Dos. Ya habrán adivinado que el Vincent del título es Van Gogh. Van Gogh antes de ser Van Gogh, por así decirlo, ya que la función transcurre en 1873. Un Van Gogh de apenas veinte años que llega a Londres para trabajar en la sucursal de Goupil and Co., marchantes de arte, y que todavía no tiene el más remoto deseo de dedicarse a la pintura. Dos fueron las fuentes de inspiración de Nicholas Wright. Por un lado, las célebres cartas que Vincent envía a su hermano Theo, y un extraño hueco -seis meses de silencio- en dicha correspondencia. Por otro, la insistente búsqueda de Paul Chalcroft, un cartero londinense apasionado por la vida del artista, que logró identificar la residencia de Van Gogh durante sus años ingleses: una pensión en Brixton, en el 87 de Hackford Road, y los nombres de los residentes del lugar. Uniendo ese silencio postal y especulando con las posibles relaciones que pudo establecer el joven Vincent con la dueña de la pensión, Ursula Loyer, su hija Eugenie y un pintor llamado Sam Plowman, Wright construye un relato teatral bañado en humor, pasión y melancolía.
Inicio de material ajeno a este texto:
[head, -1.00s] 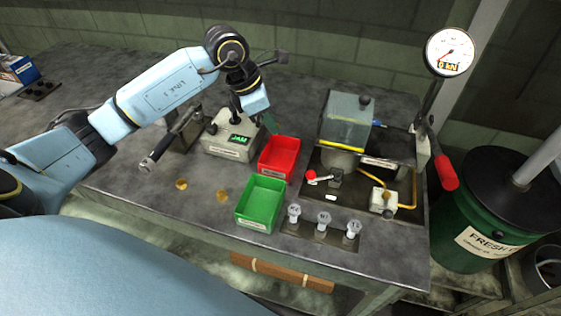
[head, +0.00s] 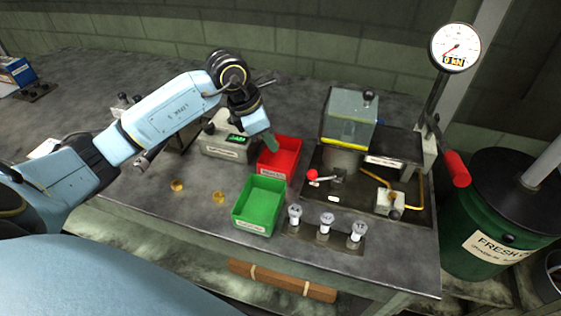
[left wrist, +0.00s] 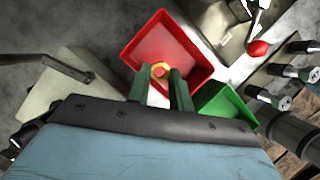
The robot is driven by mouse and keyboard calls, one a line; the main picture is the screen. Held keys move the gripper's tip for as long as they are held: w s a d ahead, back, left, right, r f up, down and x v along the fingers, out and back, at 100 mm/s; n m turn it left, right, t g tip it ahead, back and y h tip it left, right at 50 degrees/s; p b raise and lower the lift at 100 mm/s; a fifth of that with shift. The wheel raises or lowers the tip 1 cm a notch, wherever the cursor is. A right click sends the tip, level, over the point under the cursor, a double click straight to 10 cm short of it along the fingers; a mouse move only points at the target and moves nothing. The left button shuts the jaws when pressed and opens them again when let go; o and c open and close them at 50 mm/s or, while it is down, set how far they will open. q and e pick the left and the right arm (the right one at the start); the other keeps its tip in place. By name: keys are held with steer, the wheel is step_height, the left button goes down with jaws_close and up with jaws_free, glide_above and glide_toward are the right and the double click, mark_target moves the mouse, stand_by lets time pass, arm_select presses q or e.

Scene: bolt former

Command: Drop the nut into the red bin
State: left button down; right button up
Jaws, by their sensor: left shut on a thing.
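The red bin (head: 286,158) stands on the workbench behind the green bin, and it also shows in the left wrist view (left wrist: 188,38). My left gripper (head: 273,146) reaches over the left part of the red bin, fingers pointing down. In the left wrist view its two fingers (left wrist: 160,86) are shut on a small brass nut (left wrist: 159,69), seen against the red bin's floor. The fingers hide the nut in the head view. Two similar brass nuts (head: 177,185) (head: 219,197) lie on the bench. My right gripper is not in view.
The green bin (head: 236,214) stands directly in front of the red bin. A grey box with a lit display (head: 222,140) stands to the left. The press (head: 346,128) with a red-knobbed lever (head: 312,175) is to the right. Several numbered bolt-like pieces (head: 326,222) stand at the front.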

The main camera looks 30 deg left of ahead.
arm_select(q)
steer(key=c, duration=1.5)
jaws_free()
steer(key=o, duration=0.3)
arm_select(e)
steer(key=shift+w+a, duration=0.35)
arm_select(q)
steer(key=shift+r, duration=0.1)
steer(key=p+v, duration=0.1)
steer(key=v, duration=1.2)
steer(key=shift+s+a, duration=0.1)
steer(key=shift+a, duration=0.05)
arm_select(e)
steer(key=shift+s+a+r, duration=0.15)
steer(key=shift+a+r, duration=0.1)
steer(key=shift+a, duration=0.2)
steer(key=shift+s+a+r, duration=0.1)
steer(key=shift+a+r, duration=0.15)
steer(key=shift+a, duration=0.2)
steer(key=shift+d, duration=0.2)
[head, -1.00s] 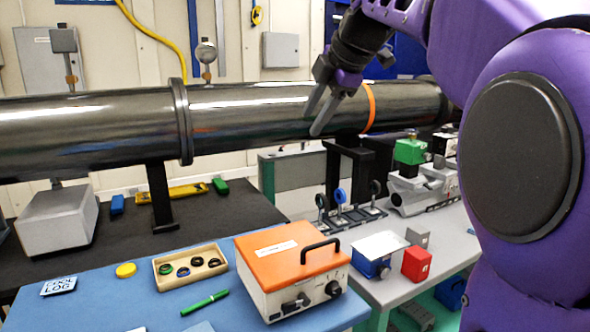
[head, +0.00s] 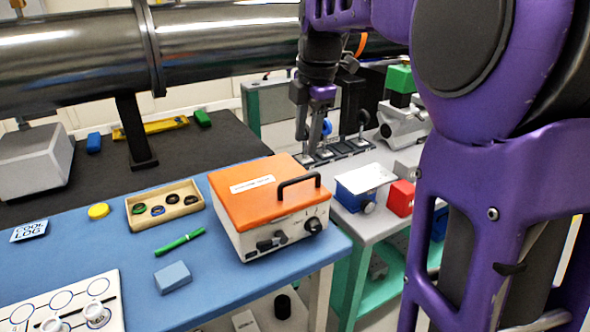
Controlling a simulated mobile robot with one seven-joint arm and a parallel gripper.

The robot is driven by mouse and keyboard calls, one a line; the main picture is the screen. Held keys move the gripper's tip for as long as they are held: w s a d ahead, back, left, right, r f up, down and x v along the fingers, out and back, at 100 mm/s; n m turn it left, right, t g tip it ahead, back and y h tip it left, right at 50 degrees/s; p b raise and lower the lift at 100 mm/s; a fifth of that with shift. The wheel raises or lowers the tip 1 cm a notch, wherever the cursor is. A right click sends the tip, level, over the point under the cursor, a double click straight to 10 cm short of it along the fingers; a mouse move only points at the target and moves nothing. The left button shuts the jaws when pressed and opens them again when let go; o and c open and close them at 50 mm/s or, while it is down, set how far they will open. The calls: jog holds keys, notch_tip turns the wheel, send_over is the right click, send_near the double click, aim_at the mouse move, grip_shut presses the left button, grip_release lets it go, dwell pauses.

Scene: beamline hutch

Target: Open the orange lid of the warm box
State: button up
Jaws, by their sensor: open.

El personaje de Van Gogh ha sido un triunfo para Joachim Ten Haaf, un joven actor holandés, debutante en el West End, que borda un Vincent rebelde, ingenuo e inestable, pero la gran protagonista es Ursula Loyer, que ha elevado a los altares a la metamórfica Clare Higgins: al verla entrar en escena, de luto riguroso, con un moño y un mandilón de cocina, sosteniendo un caldero humeante, hay que hacer un verdadero esfuerzo para recordarla como la Alejandra del Lago (cabello rubio platino, piernas inacabables) de Dulce pájaro de juventud, también dirigida por Eyre en el National.

Tres. Cuando comienza la función, Ursula Loyer es una mujer de cuarenta y tantos años que aparenta diez más, hundida en la depresión por la reciente muerte de su esposo. Una mujer inteligente, de ideas progresistas, que ha sido maestra de escuela, y que parece ya no esperar nada de la vida. Hay una atracción inicial de Vincent por Eugenie, la hija (Alice Patten), que poco a poco va mudando hacia la madre: Ursula y Vincent son mucho más parecidos de lo que creen. Así, la función es, ante todo, la historia de un amor súbito, creciente, entre una mujer madura y un joven; la crónica de una iniciación, como en Cressida, o el relato de dos despertares, dos renacimientos paralelos. Será Ursula Loyer quien descubra y potencie al artista que duerme en ese hosco muchacho pelirrojo, quien le convierta en un pintor. Y será él quien arranque su luto, y deshaga su cabellera, y desvele de nuevo sus sentidos (otra nueva y preciosa metamorfosis de Clare Higgins, sintetizada en un gesto: el modo en que contempla, sorprendida, sus manos temblorosas de mujer enamorada) hasta que la hermana de Van Gogh, Anna (Emma Handy), encarnación -excesivamente caricaturesca- del más furibundo calvinismo holandés, irrumpa en la pensión para rescatar a Vincent del escándalo, del "liberalismo agnóstico" de la señora Loyer.

No contaré más. Los cuatro actos de la obra, separados por la partida y el retorno del pintor, condenado a ser un eterno desarraigado hasta su muerte, transcurren en un escenario único, la cocina victoriana de la pensión. Puede que no sea, como decía al principio, "la mejor" obra de la temporada londinense, pero es una función inteligente, muy bien hecha, muy emocionante. Y con algo realmente inusual para los tiempos que corren: un personaje soberbio (complejo, inteligente, apasionado) para una actriz madura.